* **Instructions to follow**: Copy each line below without leaving any out.

* **Data listing**:

:::

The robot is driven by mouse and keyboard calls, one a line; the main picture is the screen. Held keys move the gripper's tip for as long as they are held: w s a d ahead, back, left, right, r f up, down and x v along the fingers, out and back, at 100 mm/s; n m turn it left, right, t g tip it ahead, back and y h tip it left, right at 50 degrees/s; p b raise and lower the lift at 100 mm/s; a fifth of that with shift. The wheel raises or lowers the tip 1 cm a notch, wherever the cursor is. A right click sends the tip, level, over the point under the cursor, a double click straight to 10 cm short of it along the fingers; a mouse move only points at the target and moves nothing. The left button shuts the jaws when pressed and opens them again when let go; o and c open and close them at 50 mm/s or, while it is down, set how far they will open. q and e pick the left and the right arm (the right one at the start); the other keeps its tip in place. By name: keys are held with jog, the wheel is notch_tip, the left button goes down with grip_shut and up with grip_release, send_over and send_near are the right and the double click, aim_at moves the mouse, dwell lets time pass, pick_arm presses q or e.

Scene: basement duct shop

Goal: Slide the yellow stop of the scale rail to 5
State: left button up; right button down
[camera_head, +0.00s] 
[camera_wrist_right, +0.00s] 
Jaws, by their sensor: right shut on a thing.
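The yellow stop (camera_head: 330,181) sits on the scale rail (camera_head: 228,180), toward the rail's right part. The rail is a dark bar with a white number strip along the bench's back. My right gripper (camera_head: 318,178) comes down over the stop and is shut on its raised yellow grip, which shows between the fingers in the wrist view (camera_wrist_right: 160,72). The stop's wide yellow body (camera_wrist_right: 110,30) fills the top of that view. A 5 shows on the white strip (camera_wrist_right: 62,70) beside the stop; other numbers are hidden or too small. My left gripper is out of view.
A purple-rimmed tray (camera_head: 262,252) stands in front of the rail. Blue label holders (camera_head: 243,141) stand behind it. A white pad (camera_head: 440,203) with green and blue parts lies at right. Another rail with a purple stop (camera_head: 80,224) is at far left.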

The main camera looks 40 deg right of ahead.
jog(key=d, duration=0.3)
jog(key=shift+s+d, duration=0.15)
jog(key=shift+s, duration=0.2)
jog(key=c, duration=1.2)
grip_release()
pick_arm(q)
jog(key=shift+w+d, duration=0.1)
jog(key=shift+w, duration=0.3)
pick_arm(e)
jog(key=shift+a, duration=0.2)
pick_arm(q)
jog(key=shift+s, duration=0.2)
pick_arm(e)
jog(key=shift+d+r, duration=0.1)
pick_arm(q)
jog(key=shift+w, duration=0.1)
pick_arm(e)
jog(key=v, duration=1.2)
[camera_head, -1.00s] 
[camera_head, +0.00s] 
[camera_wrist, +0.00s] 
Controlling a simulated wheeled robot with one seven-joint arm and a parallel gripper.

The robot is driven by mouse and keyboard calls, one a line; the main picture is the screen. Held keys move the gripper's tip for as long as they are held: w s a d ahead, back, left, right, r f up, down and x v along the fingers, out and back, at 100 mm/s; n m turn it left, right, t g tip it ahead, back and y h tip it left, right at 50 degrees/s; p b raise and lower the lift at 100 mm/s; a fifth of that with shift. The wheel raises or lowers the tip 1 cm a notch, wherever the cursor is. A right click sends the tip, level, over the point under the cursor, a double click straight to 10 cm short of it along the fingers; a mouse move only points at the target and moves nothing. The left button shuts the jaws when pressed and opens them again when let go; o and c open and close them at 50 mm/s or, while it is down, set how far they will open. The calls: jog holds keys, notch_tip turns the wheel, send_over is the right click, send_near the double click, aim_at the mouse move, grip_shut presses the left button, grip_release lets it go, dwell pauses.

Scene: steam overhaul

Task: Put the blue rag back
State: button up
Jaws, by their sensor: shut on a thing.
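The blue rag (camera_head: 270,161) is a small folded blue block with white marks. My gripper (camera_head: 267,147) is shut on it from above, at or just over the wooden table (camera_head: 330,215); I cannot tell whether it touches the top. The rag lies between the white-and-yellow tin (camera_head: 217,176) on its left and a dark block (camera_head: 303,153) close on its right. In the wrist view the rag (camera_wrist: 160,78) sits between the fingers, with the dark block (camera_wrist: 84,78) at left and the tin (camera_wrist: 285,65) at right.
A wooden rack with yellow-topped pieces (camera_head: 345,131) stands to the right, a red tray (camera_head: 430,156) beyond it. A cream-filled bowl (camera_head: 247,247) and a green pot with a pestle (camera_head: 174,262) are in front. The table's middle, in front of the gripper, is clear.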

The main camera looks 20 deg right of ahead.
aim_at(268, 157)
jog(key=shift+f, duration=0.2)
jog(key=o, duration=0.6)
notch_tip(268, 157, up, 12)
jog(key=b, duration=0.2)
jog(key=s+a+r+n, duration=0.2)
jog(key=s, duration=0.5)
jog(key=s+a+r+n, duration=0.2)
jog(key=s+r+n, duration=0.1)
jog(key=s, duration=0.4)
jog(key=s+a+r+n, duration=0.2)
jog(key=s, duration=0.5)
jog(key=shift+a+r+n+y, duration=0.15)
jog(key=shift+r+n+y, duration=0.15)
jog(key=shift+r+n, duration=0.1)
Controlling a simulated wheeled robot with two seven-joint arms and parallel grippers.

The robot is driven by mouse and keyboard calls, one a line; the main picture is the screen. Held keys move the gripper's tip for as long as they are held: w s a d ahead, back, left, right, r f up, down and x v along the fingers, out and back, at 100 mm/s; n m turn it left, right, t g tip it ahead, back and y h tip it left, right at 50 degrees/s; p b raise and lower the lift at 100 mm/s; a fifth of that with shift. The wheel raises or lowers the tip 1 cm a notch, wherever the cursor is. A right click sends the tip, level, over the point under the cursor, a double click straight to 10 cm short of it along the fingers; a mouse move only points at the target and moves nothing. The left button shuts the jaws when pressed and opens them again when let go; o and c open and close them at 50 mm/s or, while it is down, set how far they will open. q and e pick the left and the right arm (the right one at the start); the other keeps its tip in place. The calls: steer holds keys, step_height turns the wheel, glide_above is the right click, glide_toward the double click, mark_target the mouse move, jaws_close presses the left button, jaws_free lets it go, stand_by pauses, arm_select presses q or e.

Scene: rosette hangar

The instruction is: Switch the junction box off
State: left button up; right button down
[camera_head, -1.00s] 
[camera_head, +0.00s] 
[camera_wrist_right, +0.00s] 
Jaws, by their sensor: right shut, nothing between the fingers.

:::

* **Final result**:
The robot is driven by mouse and keyboard calls, one a line; the main picture is the screen. Held keys move the gripper's tip for as long as they are held: w s a d ahead, back, left, right, r f up, down and x v along the fingers, out and back, at 100 mm/s; n m turn it left, right, t g tip it ahead, back and y h tip it left, right at 50 degrees/s; p b raise and lower the lift at 100 mm/s; a fifth of that with shift. The wheel raises or lowers the tip 1 cm a notch, wherever the cursor is. A right click sends the tip, level, over the point under the cursor, a double click straight to 10 cm short of it along the fingers; a mouse move only points at the target and moves nothing. The left button shuts the jaws when pressed and opens them again when let go; o and c open and close them at 50 mm/s or, while it is down, set how far they will open. q and e pick the left and the right arm (the right one at the start); the other keeps its tip in place. By name: keys are held with jog, the wheel is notch_tip, the left button goes down with grip_shut and up with grip_release, send_over and send_near are the right and the double click, aim_at moves the mouse, dwell lets time pass, pick_arm presses q or e.

Scene: basement duct shop

Goal: Slide the yellow stop of the scale rail to 5
State: left button up; right button down
[camera_head, +0.00s] 
[camera_wrist_right, +0.00s] 
Jaws, by their sensor: right shut on a thing.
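The yellow stop (camera_head: 330,181) sits on the scale rail (camera_head: 228,180), toward the rail's right part. The rail is a dark bar with a white number strip along the bench's back. My right gripper (camera_head: 318,178) comes down over the stop and is shut on its raised yellow grip, which shows between the fingers in the wrist view (camera_wrist_right: 160,72). The stop's wide yellow body (camera_wrist_right: 110,30) fills the top of that view. A 5 shows on the white strip (camera_wrist_right: 62,70) beside the stop; other numbers are hidden or too small. My left gripper is out of view.
A purple-rimmed tray (camera_head: 262,252) stands in front of the rail. Blue label holders (camera_head: 243,141) stand behind it. A white pad (camera_head: 440,203) with green and blue parts lies at right. Another rail with a purple stop (camera_head: 80,224) is at far left.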

The main camera looks 40 deg right of ahead.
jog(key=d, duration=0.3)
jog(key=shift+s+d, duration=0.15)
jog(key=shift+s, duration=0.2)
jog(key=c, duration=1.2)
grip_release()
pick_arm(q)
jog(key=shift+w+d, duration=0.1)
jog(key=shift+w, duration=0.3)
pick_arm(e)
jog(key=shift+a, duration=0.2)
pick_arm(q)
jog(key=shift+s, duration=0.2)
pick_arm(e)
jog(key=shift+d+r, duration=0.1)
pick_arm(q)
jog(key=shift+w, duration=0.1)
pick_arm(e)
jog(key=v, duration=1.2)
[camera_head, -1.00s] 
[camera_head, +0.00s] 
[camera_wrist, +0.00s] 
Controlling a simulated wheeled robot with one seven-joint arm and a parallel gripper.

The robot is driven by mouse and keyboard calls, one a line; the main picture is the screen. Held keys move the gripper's tip for as long as they are held: w s a d ahead, back, left, right, r f up, down and x v along the fingers, out and back, at 100 mm/s; n m turn it left, right, t g tip it ahead, back and y h tip it left, right at 50 degrees/s; p b raise and lower the lift at 100 mm/s; a fifth of that with shift. The wheel raises or lowers the tip 1 cm a notch, wherever the cursor is. A right click sends the tip, level, over the point under the cursor, a double click straight to 10 cm short of it along the fingers; a mouse move only points at the target and moves nothing. The left button shuts the jaws when pressed and opens them again when let go; o and c open and close them at 50 mm/s or, while it is down, set how far they will open. The calls: jog holds keys, notch_tip turns the wheel, send_over is the right click, send_near the double click, aim_at the mouse move, grip_shut presses the left button, grip_release lets it go, dwell pauses.

Scene: steam overhaul

Task: Put the blue rag back
State: button up
Jaws, by their sensor: shut on a thing.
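The blue rag (camera_head: 270,161) is a small folded blue block with white marks. My gripper (camera_head: 267,147) is shut on it from above, at or just over the wooden table (camera_head: 330,215); I cannot tell whether it touches the top. The rag lies between the white-and-yellow tin (camera_head: 217,176) on its left and a dark block (camera_head: 303,153) close on its right. In the wrist view the rag (camera_wrist: 160,78) sits between the fingers, with the dark block (camera_wrist: 84,78) at left and the tin (camera_wrist: 285,65) at right.
A wooden rack with yellow-topped pieces (camera_head: 345,131) stands to the right, a red tray (camera_head: 430,156) beyond it. A cream-filled bowl (camera_head: 247,247) and a green pot with a pestle (camera_head: 174,262) are in front. The table's middle, in front of the gripper, is clear.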

The main camera looks 20 deg right of ahead.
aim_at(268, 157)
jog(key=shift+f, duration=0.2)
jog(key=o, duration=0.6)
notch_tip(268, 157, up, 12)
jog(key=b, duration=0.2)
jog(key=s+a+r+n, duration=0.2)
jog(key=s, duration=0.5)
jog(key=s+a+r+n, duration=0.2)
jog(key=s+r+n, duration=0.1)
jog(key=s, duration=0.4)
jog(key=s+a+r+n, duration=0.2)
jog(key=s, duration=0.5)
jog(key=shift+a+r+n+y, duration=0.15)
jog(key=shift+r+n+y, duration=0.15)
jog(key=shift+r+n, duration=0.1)
Controlling a simulated wheeled robot with two seven-joint arms and parallel grippers.

The robot is driven by mouse and keyboard calls, one a line; the main picture is the screen. Held keys move the gripper's tip for as long as they are held: w s a d ahead, back, left, right, r f up, down and x v along the fingers, out and back, at 100 mm/s; n m turn it left, right, t g tip it ahead, back and y h tip it left, right at 50 degrees/s; p b raise and lower the lift at 100 mm/s; a fifth of that with shift. The wheel raises or lowers the tip 1 cm a notch, wherever the cursor is. A right click sends the tip, level, over the point under the cursor, a double click straight to 10 cm short of it along the fingers; a mouse move only points at the target and moves nothing. The left button shuts the jaws when pressed and opens them again when let go; o and c open and close them at 50 mm/s or, while it is down, set how far they will open. q and e pick the left and the right arm (the right one at the start); the other keeps its tip in place. The calls: steer holds keys, step_height turns the wheel, glide_above is the right click, glide_toward the double click, mark_target the mouse move, jaws_close presses the left button, jaws_free lets it go, stand_by pauses, arm_select presses q or e.

Scene: rosette hangar

The instruction is: Switch the junction box off
State: left button up; right button down
[camera_head, -1.00s] 
[camera_head, +0.00s] 
[camera_wrist_right, +0.00s] 
Jaws, by their sensor: right shut, nothing between the fingers.

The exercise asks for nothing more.